Abstract

Single-photon emitters based on intrinsic defects in silicon carbide (SiC) are promising as solid-state qubits for the quantum information storage, whereas defect engineering in a controllable manner still remains challenging. Herein, the thermally-driven defect dynamic reaction in the ion implanted 4H-SiC has been exploited through the optical emission spectra of defects. For the heavy-ion (Si or Ar) implanted samples with abundant Frenkel pairs, the silicon vacancies (VSi) are energetically converted into the carbon antisite-vacancy pair (CSi-VC) upon annealing till 1300 °C for 30 min, accompanied with the gradual lattice recovery and local strain relaxation. The further temperature elevation dissociates the metastable CSi-VC into carbon antisite (CSi) and carbon vacancy (VC), as supported by the consequent quenching of the (CSi-VC)-related emission at 700 nm.
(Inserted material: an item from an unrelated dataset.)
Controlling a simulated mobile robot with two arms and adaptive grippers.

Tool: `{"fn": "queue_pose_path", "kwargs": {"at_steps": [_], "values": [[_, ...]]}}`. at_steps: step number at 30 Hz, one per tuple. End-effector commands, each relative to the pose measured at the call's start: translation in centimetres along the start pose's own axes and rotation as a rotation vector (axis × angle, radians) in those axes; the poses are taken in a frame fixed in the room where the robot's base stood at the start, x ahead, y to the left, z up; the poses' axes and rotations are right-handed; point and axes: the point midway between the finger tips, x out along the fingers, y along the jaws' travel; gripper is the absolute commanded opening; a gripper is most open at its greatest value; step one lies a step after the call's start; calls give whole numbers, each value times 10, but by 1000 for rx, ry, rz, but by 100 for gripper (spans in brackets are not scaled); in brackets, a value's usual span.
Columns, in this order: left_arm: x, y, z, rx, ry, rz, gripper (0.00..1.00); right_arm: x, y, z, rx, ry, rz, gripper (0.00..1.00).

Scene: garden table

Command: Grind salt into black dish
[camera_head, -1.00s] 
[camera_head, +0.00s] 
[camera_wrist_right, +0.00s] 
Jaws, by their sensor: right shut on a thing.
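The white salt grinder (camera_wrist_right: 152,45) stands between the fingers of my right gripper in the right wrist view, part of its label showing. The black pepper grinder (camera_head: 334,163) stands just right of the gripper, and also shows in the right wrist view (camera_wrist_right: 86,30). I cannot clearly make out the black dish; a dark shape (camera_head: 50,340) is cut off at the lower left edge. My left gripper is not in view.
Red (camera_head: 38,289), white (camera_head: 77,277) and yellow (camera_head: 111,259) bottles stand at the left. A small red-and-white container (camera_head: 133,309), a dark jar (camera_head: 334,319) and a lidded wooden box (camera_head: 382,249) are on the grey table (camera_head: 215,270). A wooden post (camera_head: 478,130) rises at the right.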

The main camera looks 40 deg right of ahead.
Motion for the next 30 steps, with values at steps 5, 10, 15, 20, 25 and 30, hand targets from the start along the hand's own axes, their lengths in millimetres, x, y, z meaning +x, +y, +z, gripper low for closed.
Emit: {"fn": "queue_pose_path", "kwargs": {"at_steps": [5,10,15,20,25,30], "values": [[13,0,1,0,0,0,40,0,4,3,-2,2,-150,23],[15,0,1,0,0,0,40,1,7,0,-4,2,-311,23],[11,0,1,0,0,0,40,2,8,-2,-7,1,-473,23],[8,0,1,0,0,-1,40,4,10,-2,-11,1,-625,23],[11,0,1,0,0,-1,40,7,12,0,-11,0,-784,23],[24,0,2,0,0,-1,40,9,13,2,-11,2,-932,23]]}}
Thus, the whole defect reaction is probed as the vacancy interconversion from VSi to VC with the byproduct of stacking faults. In contrast, the intermediate CSi-VC complexes are not energetically favorable during the annealing of the H-implanted sample, which results from the negligible generation of Frenkel pairs, as supported by the x-ray diffraction patterns and Raman scattering analysis. These findings provide guidance for defect engineering in SiC toward the creation of reliable single photon emitters.